Friday, Aug 25 at 10:00 AM
1300 Auditorium (FRIB Tower 3)
Ben Freemire, Northern Illinois University
Accelerator R&D Toward Proton Drivers for Future Particle Accelerators

Abstract:  The future Deep Underground Neutrino Experiment (DUNE), which aims to resolve the neutrino mass hierarchy and measure CP violation, relies on a 40 kton liquid argon detector and a neutrino beam delivered from a multi-MW proton driver driving the Long Baseline Neutrino Facility (LBNF), sited at Fermilab.
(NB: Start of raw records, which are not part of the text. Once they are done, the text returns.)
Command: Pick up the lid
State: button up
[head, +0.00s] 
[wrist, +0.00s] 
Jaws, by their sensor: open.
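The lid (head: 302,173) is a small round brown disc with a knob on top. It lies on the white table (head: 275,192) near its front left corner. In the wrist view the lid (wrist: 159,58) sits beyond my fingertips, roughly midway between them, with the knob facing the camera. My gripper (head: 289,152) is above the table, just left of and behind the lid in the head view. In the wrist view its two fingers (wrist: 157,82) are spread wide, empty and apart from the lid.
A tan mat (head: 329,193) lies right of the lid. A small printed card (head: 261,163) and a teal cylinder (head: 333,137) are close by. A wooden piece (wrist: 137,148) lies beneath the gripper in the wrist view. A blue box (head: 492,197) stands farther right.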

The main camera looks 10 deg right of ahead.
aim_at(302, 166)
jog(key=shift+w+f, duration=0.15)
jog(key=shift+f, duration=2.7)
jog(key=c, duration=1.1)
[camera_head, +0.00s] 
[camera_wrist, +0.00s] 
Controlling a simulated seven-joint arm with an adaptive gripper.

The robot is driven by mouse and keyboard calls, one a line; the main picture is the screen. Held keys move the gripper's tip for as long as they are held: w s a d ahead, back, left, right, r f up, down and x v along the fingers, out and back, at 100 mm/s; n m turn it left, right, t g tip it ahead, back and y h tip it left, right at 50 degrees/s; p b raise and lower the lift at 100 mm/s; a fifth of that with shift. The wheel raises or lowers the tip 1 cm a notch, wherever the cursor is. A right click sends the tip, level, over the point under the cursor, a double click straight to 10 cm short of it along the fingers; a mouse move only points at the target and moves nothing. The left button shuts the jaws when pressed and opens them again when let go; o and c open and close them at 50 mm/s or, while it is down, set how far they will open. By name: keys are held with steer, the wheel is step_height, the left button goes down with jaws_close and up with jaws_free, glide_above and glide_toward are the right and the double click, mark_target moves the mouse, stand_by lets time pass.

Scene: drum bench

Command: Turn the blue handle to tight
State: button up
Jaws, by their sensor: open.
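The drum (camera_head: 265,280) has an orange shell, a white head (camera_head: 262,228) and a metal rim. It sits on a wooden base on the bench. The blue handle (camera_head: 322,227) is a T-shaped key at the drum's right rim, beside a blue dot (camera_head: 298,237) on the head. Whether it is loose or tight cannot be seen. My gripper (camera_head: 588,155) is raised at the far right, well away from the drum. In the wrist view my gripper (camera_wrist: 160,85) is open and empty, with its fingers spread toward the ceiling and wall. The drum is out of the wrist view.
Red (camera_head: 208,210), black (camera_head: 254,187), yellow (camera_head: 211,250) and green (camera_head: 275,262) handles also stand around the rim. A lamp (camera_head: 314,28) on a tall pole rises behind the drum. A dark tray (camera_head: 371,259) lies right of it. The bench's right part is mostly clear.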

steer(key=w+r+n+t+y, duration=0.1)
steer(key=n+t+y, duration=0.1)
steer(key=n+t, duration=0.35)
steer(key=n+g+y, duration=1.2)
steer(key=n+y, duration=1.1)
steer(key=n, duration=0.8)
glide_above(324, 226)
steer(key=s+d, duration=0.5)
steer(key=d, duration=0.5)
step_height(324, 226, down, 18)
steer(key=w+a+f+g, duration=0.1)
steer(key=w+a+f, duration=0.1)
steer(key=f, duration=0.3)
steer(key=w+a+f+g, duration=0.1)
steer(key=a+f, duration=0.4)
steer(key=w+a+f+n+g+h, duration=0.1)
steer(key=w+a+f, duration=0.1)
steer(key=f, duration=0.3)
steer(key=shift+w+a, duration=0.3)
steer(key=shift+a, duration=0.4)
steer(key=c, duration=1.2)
The existing beamline has achieved 700 kW operation, with a new SRF linac and other upgrades expected to support 1.2 MW of beam power at 120 GeV. Eventual operation at 2 MW or greater is desired. Performance of the existing Linac and Booster is limited by beam loss driven by space charge. An accelerator R&D program has been started in an effort to overcome such limitations, and the Integrable Optics Test Accelerator (IOTA) is under construction with the goal of investigating space charge effects, beam halo formation, particle losses, beam instabilities, etc. The array of planned experiments will be discussed, as well as the current status of construction and commissioning.
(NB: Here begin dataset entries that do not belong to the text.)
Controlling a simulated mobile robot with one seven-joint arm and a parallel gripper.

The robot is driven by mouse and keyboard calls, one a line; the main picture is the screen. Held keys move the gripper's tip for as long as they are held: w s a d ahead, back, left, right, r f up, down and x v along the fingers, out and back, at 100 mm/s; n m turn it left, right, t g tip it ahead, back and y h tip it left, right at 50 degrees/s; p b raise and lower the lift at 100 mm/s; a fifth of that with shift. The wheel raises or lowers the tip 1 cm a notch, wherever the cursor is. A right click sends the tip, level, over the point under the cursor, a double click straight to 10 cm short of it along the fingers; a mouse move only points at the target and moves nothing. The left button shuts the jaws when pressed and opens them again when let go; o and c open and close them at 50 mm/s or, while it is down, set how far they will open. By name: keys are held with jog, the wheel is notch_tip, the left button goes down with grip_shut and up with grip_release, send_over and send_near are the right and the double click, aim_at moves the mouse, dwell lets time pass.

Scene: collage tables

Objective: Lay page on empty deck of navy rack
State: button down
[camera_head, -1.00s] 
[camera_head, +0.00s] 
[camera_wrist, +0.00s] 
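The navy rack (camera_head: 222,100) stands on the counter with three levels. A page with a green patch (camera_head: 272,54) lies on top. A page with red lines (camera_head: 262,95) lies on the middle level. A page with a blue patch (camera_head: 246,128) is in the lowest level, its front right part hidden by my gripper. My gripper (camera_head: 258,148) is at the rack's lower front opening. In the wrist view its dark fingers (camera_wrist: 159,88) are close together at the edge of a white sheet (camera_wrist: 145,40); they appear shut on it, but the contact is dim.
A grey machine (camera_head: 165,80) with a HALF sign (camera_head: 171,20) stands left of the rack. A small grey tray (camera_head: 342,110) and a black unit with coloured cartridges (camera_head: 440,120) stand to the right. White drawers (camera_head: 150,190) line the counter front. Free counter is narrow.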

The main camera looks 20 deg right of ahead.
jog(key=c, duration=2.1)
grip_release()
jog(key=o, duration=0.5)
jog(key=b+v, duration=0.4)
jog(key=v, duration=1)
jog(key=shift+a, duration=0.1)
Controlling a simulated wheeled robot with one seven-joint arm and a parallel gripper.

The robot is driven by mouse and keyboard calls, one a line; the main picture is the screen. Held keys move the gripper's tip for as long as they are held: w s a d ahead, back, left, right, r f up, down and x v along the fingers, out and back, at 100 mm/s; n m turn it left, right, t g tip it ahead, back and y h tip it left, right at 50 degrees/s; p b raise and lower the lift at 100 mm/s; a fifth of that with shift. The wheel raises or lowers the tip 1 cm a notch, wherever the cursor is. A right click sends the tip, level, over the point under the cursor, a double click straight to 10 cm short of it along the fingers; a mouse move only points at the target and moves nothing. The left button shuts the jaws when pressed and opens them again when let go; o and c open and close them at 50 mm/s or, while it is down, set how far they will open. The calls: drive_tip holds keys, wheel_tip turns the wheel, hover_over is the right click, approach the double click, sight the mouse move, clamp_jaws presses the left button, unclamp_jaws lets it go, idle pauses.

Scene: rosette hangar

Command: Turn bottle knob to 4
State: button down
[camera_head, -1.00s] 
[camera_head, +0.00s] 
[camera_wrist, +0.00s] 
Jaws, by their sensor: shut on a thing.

Monday, Aug 28 at 11:00 AM
NSCL Lecture Hall 1200
Eric Lunderberg, NSCL
Subbarrier Coulomb Excitation at RaA3 - Commissioning of the SeGA-JANUS Experimental Setup

Abstract:  COMMITTEE: Alexandra Gade (Chairperson), Sean Liddick, Wayne Repko, Michael Thoennessen, Vladimir Zelevinsky. THESIS IS ON DISPLAY IN ROOM 1312 BPS BLDG. AND THE NSCL

Tuesday, Aug 29 at 10:00 AM
NSCL Lecture Hall 1200
Michael Thoennessen, Associate Director for User Relations, FRIB
10,000 days (almost) at the NSCL
Tuesday, Aug 29 at 2:00 PM
NSCL Lecture Hall 1200
Dayah Chrisman, NSCL
Unbound States in the Island of Inversion

Abstract:  COMMITTEE:Michael Thoennessen (Chairperson),S. Bogner, J. Singh, A. Spyrou, K. Tollefson

Wednesday, Sep 06 at 4:10 PM
NSCL Lecture Hall 1200
Michael Lisa, The Ohio State University
Subatomic fluid spintronics - Global hyperon polarization in heavy ion collisions at RHIC

Abstract:  In 1915, Barnett et al found that rotation of a metal cylinder can induce a magnetization in the object. This remains a rare example of a coupling between macroscopic mechanical rotation and quantum spin (though this was not the paradigm of the day). Just last year (2016), Takahashi et al discovered the first polarization of electrons induced by mechanical vorticity induced by viscous effects in a fluid; they thus heralded the new field of fluid spintronics. In 2000, first collisions at Brookhaven National Lab's Relativistic Heavy Ion Collider (RHIC) led to the surprising discovery that the deconfined quark-gluon plasma (QGP) is best described as a "nearly perfect fluid." These fluid properties remain the focus of intense study, and are providing insights into the Strong force in the non-perturbative regime. However, fundamental features of the fluid-- including its vorticity-- are largely unexplored. I will discuss recent measurements by the STAR Collaboration at RHIC, on the spin alignment, or polarization, of Lambda hyperons with the angular momentum of the collision. I will argue that a RHIC collision generates the subatomic analog of Takahashi's observation, the vorticity generated by initial viscous forces and maintained by subsequent low viscosity. These measurements allow an estimate of both the vorticity of the QGP and the magnetic field in which it evolves. Both of these quantities far surpass any known system in the universe. Furthermore, knowledge of both is crucial to recent studies that may reveal the onset of chiral symmetry restoration in QCD.